Again, you can pay for a subscription or not, but the free version lets you do quite a bit before you decide whether or not an upgrade is worth your money.
I’ve found that Soundation is highly accessible for middle schoolers and older, whether or not they have any kind of previous music-related education. So put some headphones on your kids and let them mix away.
Scratch is an MIT project designed to teach kids how to code, but even as an adult in my 30s I find it’s a lot of fun to put together my own animations and games.
The interface is very user-friendly and intuitive. If you’re super intimidated by anything with the word “coding” in it, though, there’s also a series of tutorials that will walk you through every aspect of Scratch.
Scratch is the kind of thing I would have killed for when I was ten years old and programming my Apple IIGS in BASIC that I learned out of my fifth-grade math textbook. It’s a lot of fun and a great way to make goofy things to share with friends.
Canva is a graphic design tool for those of us with zero graphic design chops. It offers hundreds, maybe thousands, of templates for social media images, blog post headers, invitations and a bunch of other things.
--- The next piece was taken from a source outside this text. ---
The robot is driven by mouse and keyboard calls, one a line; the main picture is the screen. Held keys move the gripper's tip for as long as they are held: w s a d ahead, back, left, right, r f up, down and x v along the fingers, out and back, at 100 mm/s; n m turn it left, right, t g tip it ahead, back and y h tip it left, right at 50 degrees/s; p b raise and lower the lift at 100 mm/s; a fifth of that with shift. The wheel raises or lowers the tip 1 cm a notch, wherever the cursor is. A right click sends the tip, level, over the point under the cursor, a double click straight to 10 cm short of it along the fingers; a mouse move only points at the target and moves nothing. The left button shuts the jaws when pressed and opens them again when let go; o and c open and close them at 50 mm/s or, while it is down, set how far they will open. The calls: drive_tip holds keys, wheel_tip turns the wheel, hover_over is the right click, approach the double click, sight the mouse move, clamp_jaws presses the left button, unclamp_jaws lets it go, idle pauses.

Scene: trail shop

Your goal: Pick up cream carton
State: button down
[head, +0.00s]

I use it primarily to make graphics for this blog, but there are plenty of other options for Canva use. Many of the templates and images are free, but some of them require payment or a Canva subscription to access – though I’m not sure you need one if you’re only using Canva for amusement.
An alternative to Canva is Snappa, which does basically the same things except with an arguably more intuitive (and definitely more touchscreen-friendly) interface. Canva’s one major failing is that it’s not optimized for touchscreens, so if you’re creating on a tablet, consider giving Snappa a go.
Micro Marching League (freemium)
Micro Marching League might be in the running for most nerdy niche option on this list. It’s basically Pyware but for kids.
…If you’re thinking “there’s no way you can make Pyware kid-friendly,” you’re right.
Micro Marching League (MML) allows you to design your own marching band drill and watch it play out…more or less effectively? It’s not a tool I’d actually use to write drill I would actually put on the field or floor, but it’s a fun introduction to drill-writing for anyone who hasn’t actually tried it before.
The free version offers enough scope to get started. You can pay for options like inserting your own uniform colors or creating indoor drill, but if you’re that serious about writing drill I’d recommend just switching to Pyware.
Master MML and your learning curve for Pyware won’t be any shorter, but at least you’ll have some idea what you want certain forms to look like.
I’ve been messing around on Seventh Sanctum since…years? The site’s biggest draw for creatives is probably its massive collection of idea generators, from sci-fi plots to made-up 1980s cartoon heroes.
It also offers a huge list of resources for creatives, including stock photography sources, publishing outlets, online portfolio hosting sites and so on. It’s a decades-old standby of the creative community, but I’ve included it here in case you’re one of today’s lucky 10,000.
Like Seventh Sanctum, Springhole is also (a) ancient (in Internet terms) and (b) full of creativity resources. Springhole, however, is geared almost entirely at writers.
In addition to various generators, you’ll also find a wealth of writing advice, from how to know when you should write a novel to how to determine whether your main character is actually a “Mary Sue” or just being called that by disgruntled dudebros who haven’t realized that “being female” is a default state for half the population.
I used to get lost in Springhole for hours on end. It’s still one of my favorite online rabbit holes.
Zompist is Mark Rosenfelder’s personal website, and it’s absolutely fantastic if you’re into any kind of worldbuilding or conlanging.
Rosenfelder is the author of several books on how to construct conlangs (which I also recommend). The website both provides an introduction to those books and hosts many of the in-depth examples that didn’t fit on the physical pages.
If you’ve ever wanted to build your own fantasy world/language, or having built one you now have no idea what to do with it, there’s plenty here to keep you busy. It’s where I found the format for this Niralan culture test, for example.
Lexiconga is the other Extremely Niche tool on this list. It’s a dictionary compiler, which means it’s probably most useful to folks who are already in the vocabulary-building phase of conlanging.
There’s certainly nothing wrong with using an Excel spreadsheet for vocabulary purposes. I do. But I appreciate the way Lexiconga is built to manage your word hoard. My Excel sheet for Niralanes, for instance, has nearly a thousand entries currently. That’s a lot of scrolling, and it’s scrolling Lexiconga doesn’t make me do.
One of my favorite parts of social distancing/sheltering in place so far is that I feel even freer than usual to spend hours making terrible art (like this abomination my brain woke me up at 4 am to write). I cannot encourage it enough. Making terrible art is how we make good art (eventually) – but more importantly, it’s just plain fun.